Currently, you should (a) profile to see if you need to micro-optimize, and then (b) try to trade computation for space, in the hope of keeping as much as possible in cache. Finally, run some tests, so you know if you've improved things or screwed them up. Modern compilers and chips are far too complex for you to keep a good mental model, and the only way you'll know if some optimization works or not is to test.
In addition to Joshua's comment about code generation (a big win), and other good suggestions, ...
I'm not sure if you would call it "low-level", but (and this is downvote-bait) 1) stay away from using any more levels of abstraction than absolutely necessary, and 2) stay away from event-driven notification-style programming, if possible.
If a computer executing a program is like a car running a race, a method call is like a detour. That's not necessarily bad except there's a strong temptation to nest those things, because once you're written a method call, you tend to forget what that call could cost you.
If your're relying on events and notifications, it's because you have multiple data structures that need to be kept in agreement. This is costly, and should only be done if you can't avoid it.
In my experience, the biggest performance killers are too much data structure and too much abstraction.
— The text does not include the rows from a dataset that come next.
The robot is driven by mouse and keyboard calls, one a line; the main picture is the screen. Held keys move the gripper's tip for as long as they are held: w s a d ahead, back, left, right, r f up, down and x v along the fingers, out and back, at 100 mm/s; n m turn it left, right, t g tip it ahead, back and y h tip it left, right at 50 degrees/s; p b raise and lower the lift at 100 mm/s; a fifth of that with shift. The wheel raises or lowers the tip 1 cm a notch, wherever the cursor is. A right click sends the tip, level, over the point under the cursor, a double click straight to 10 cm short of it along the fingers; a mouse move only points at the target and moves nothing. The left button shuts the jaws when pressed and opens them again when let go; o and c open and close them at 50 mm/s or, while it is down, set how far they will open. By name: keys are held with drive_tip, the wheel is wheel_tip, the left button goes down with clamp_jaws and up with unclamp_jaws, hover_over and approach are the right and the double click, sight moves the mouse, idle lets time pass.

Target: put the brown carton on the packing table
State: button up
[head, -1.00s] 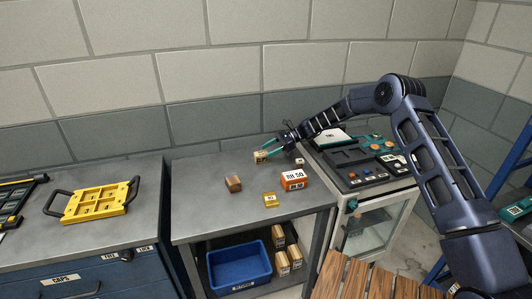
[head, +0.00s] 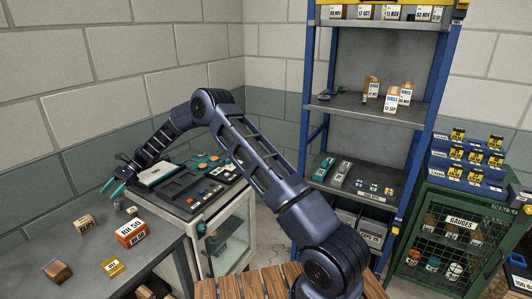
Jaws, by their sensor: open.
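A small tan-brown carton (head: 85,222) with a printed label sits on the grey table (head: 156,256) at the left. No sign names this table as the packing table. A darker brown block (head: 57,271) lies nearer the front of the same table. My gripper (head: 110,190) is open and empty, with teal fingers, above the back of the table. It is up and to the right of the carton, apart from it.
An orange labelled box (head: 131,233), a yellow block (head: 112,266) and a small white-topped item (head: 132,211) share the table. A dark tool panel (head: 190,185) tops the white cabinet beside it. A blue-posted shelf rack (head: 378,104) and a green gauge cabinet (head: 445,237) stand right.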

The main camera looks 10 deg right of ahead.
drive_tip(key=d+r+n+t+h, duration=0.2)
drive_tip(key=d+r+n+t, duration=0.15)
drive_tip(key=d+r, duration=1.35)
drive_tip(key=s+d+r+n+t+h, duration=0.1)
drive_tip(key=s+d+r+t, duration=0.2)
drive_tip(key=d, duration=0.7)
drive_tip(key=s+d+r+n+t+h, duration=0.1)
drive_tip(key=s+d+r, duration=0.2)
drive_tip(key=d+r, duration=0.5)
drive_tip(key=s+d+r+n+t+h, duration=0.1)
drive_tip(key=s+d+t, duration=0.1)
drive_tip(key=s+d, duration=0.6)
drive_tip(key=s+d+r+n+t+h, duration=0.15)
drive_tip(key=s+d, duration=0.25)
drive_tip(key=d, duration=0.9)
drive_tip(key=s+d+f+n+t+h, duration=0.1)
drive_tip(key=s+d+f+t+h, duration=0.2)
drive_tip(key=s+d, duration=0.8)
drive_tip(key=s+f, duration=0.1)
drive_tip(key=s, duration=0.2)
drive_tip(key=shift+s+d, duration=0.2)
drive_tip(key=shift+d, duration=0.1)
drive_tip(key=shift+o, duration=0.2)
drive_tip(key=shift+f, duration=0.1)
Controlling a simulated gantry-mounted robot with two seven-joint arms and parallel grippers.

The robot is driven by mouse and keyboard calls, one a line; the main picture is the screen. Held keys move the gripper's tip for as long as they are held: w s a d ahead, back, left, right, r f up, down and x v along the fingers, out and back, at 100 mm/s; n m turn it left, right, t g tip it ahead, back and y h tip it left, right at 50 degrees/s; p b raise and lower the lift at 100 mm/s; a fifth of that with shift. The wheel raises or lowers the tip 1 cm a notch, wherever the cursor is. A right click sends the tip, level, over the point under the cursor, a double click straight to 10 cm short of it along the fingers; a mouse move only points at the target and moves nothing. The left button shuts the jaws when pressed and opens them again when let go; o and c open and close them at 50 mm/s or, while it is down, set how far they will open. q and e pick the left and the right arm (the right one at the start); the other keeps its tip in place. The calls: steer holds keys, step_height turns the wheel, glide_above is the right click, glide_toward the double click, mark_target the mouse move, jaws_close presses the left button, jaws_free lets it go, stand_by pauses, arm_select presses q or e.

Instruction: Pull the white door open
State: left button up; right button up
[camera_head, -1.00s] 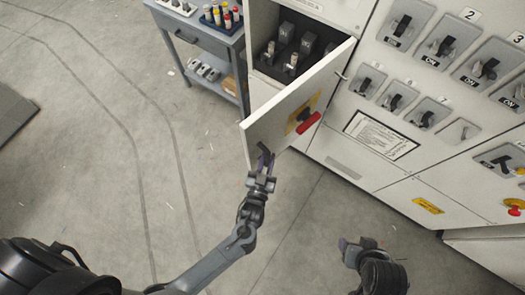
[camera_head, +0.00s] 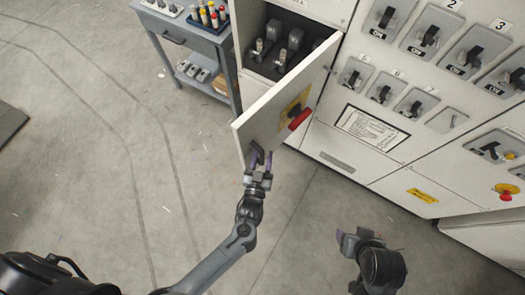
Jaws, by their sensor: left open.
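The white door (camera_head: 262,117) stands swung out from the cabinet, hinged on its right side. A red handle (camera_head: 300,119) and a yellow label are on its outer face. My left gripper (camera_head: 258,160) is open at the door's lower free corner; its purple-tipped fingers overlap the door's edge in the view, and I cannot tell whether they touch it. My right gripper (camera_head: 343,238) hangs low at the right of centre, apart from the door; its jaws do not show clearly.
The open compartment (camera_head: 278,50) holds several dark switch units. The cabinet front (camera_head: 430,95) carries several grey switches on the right. A blue-grey trolley (camera_head: 211,45) stands left of the compartment. The concrete floor left of the door is clear.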

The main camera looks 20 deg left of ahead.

I was amazed at the speedup I got by replacing a for loop adding numbers together in structs:
const unsigned long SIZE = 100000000;
typedef struct {
int a;
int b;
int result;
} addition;
addition *sum;
void start() {
unsigned int byte_count = SIZE * sizeof(addition);
sum = malloc(byte_count);
unsigned int i = 0;
if (i < SIZE) {
do {
sum[i].a = i;
sum[i].b = i;
i++;
} while (i < SIZE);
}
}
void test_func() {
unsigned int i = 0;
if (i < SIZE) { // this is about 30% faster than the more obvious for loop, even with O3
do {
addition *s1 = &sum[i];
s1->result = s1->b + s1->a;
i++;
} while ( i<SIZE );
}
}
void finish() {
free(sum);
}
Why doesn't gcc optimise for loops into this? Or is there something I missed? Some cache effect?